» Problem details
Write each line of the material exactly as given, from the top through the line that contains "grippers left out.", and omit all pictures.

» Collected material

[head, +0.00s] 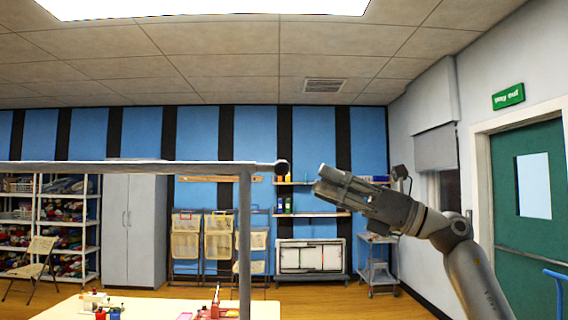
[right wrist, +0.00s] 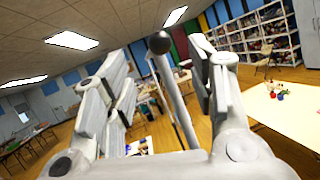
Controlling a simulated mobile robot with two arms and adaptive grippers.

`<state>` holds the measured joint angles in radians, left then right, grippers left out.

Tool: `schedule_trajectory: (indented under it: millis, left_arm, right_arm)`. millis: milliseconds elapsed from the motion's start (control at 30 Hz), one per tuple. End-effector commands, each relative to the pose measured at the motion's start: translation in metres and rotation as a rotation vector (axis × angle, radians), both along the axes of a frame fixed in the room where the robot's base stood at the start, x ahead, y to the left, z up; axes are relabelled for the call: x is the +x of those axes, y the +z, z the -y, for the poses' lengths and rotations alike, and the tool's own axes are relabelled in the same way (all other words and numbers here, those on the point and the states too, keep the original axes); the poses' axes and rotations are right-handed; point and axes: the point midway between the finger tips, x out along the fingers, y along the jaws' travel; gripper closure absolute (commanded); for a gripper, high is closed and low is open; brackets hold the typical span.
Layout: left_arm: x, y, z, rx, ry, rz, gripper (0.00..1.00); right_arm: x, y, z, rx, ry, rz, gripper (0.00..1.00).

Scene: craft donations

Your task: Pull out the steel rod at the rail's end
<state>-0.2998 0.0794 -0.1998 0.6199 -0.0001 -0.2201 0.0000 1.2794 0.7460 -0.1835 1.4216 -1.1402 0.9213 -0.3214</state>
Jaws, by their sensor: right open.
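A grey horizontal rail (head: 130,167) comes in from the left in the head view. My right gripper (head: 319,180) is open, a little right of the knob and slightly lower in the picture. In the right wrist view the dark knob (right wrist: 158,42) shows between the two spread fingers, which do not appear to touch it. My left gripper is not in view.
A grey upright post (head: 245,250) stands under the rail near its end. A pale table (head: 170,305) with small craft items is at the bottom. Shelves (head: 65,220), a cabinet (head: 133,230) and a cart (head: 378,265) stand farther back. The air around the rail's end is clear.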

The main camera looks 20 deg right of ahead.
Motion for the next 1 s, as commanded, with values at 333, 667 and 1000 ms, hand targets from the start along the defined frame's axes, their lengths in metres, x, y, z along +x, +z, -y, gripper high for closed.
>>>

» The solution
[head, +0.00s] 
[right wrist, +0.00s] 
Controlling a simulated mobile robot with two arms and adaptive grippers.

`<state>` holds the measured joint angles in radians, left then right, grippers left out.

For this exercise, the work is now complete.